-- begin --

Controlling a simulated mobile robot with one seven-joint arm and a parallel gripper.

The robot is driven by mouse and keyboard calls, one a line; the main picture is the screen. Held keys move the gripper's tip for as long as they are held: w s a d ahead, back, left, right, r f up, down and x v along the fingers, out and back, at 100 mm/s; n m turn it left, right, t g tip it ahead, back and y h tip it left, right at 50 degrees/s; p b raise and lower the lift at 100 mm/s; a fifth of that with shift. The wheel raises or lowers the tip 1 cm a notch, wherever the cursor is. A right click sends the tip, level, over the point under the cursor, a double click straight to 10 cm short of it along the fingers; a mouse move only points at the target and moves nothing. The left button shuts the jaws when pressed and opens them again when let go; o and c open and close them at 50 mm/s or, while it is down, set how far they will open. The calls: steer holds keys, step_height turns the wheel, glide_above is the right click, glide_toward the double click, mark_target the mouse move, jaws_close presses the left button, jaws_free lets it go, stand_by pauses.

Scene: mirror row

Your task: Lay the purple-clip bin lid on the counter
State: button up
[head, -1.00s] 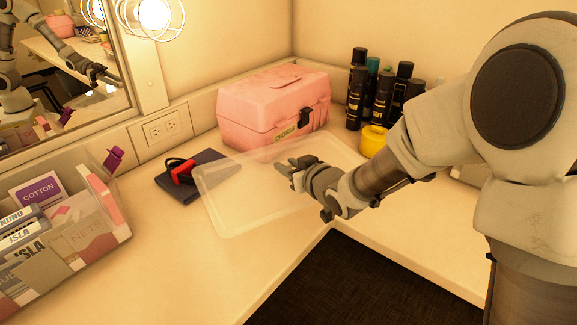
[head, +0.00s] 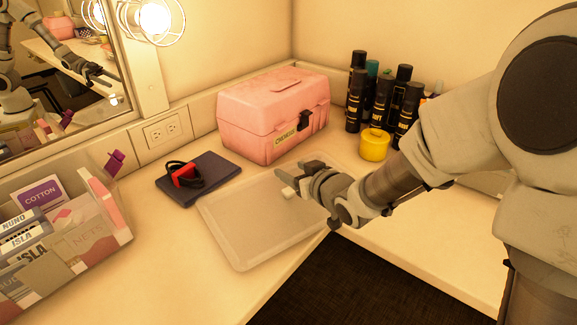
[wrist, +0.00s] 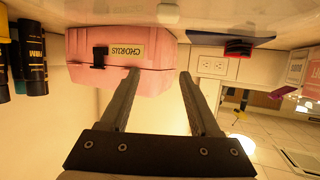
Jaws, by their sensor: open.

-- end --

§ TASK TO CARRY OUT
Make an exact copy of all the material, but keep the pictures out of it.

§ TASK RESULT
Controlling a simulated mobile robot with one seven-joint arm and a parallel gripper.

The robot is driven by mouse and keyboard calls, one a line; the main picture is the screen. Held keys move the gripper's tip for as long as they are held: w s a d ahead, back, left, right, r f up, down and x v along the fingers, out and back, at 100 mm/s; n m turn it left, right, t g tip it ahead, back and y h tip it left, right at 50 degrees/s; p b raise and lower the lift at 100 mm/s; a fifth of that with shift. The wheel raises or lowers the tip 1 cm a notch, wherever the cursor is. A right click sends the tip, level, over the point under the cursor, a double click straight to 10 cm short of it along the fingers; a mouse move only points at the target and moves nothing. The left button shuts the jaws when pressed and opens them again when let go; o and c open and close them at 50 mm/s or, while it is down, set how far they will open. The calls: steer holds keys, step_height turns the wheel, glide_above is the right click, glide_toward the double click, mark_target the mouse move, jaws_close presses the left button, jaws_free lets it go, stand_by pauses.

Scene: mirror row

Your task: Lay the purple-clip bin lid on the counter
State: button up
[head, -1.00s] 
[head, +0.00s] 
[wrist, +0.00s] 
Jaws, by their sensor: open.

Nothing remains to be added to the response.